Before the Supreme Court is a group of Goldman shareholders seeking to hold the bank accountable for its misrepresentations through a class action. The issue is whether the case can even be brought on a class basis. Better Markets filed an amicus brief in which we urged the Supreme Court to consider Goldman’s conflicts of interest before and during the financial crisis and the reasons why the bank’s false assurances that it was effectively managing those conflicts would be important to investors.

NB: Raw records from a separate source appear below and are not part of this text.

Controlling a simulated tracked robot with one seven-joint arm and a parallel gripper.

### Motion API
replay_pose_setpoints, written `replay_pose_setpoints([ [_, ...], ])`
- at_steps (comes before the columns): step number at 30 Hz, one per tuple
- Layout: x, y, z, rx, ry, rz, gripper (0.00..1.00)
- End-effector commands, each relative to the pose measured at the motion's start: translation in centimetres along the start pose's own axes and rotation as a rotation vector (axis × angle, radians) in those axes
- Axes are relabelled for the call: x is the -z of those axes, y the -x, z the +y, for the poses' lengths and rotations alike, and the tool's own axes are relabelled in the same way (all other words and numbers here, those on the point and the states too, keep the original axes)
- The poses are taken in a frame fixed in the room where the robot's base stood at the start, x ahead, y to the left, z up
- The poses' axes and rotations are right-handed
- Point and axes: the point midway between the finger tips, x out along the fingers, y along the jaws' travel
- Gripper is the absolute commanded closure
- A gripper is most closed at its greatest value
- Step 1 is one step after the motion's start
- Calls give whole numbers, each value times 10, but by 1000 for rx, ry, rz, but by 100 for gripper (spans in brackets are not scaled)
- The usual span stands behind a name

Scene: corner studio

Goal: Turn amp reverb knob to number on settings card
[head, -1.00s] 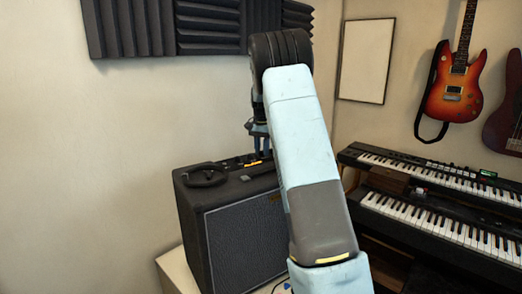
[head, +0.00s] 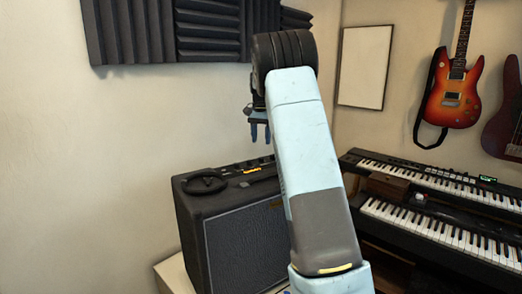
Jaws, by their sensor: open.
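The black amp (head: 245,247) stands on a pale surface (head: 172,276) left of my arm. Its control panel (head: 247,163), with a row of small knobs and an orange-yellow label, runs along the top rear. The single knobs are too small to tell apart, and their numbers cannot be read. My gripper (head: 259,132) is open and empty, pointing down in the air above the panel, apart from it. My arm hides the amp's right part. I cannot make out a settings card.
A black handle or cable loop (head: 204,184) lies on the amp's top left. Two keyboards (head: 440,205) stand on a rack at the right. Guitars (head: 455,90) and a blank framed board (head: 365,67) hang on the wall. Dark foam panels (head: 190,30) are above the amp.

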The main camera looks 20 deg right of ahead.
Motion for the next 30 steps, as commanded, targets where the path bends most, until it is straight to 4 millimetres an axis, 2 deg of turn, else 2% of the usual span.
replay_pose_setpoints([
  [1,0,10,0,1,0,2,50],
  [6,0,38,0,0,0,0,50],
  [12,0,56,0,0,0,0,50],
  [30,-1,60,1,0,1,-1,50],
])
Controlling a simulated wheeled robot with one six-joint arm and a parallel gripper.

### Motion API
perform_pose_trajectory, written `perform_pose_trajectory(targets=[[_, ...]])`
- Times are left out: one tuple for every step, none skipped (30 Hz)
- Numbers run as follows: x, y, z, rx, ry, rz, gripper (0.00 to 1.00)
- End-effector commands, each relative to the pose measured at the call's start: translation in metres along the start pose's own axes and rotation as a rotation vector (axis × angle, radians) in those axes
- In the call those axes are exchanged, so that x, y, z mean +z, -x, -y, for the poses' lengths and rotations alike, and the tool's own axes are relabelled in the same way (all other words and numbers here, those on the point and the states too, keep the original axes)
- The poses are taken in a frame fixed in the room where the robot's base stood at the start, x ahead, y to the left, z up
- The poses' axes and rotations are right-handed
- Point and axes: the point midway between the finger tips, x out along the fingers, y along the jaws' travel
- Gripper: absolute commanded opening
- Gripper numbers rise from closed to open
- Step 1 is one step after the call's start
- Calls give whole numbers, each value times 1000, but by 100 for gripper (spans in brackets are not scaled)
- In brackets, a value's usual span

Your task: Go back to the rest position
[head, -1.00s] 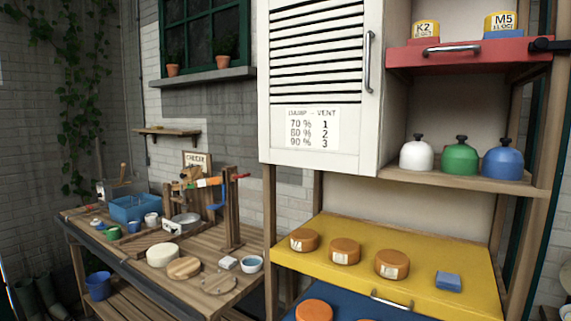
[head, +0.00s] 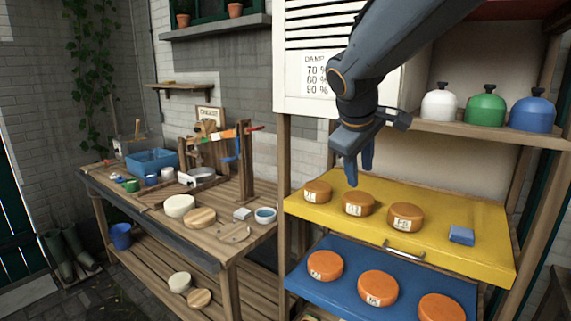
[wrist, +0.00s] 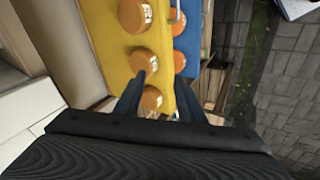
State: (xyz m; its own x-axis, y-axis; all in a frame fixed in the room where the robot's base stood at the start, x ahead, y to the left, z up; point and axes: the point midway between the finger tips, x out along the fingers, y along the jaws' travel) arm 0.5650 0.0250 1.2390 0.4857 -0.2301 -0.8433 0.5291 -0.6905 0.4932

Background. One of the most appalling chain of events that unfolded in the lead up to the 2008 financial crisis involved Goldman Sachs’ fraudulent sale of mortgage-backed securities through the infamous “ABACUS” offering. Even as Goldman became convinced that the residential mortgage market was headed for collapse, it promoted these securities to countless investors.
At the same time, Goldman bet against those investments with its own funds, creating a powerful conflict of interest. Yet all the while, it reassured everyone in the public marketplace that it had extensive controls in place to address such conflicts and that the bank’s clients always would “come first.”
Why this matters? In our brief, we sought to help the Supreme Court appreciate the context in which Goldman’s misconduct occurred and why it was doubly important for Goldman’s shareholders to have truthful disclosures about the bank’s conflicts of interest and the way they were managed—or in this case mismanaged.
In our brief, we also drive home the point that unless banks eliminate or neutralize their conflicts of interest with strong internal controls and accountability measures, and unless they fully and fairly disclose those conflicts, investors and shareholders alike will perpetually be victimized by banks seeking to maximize their profits no matter the fallout.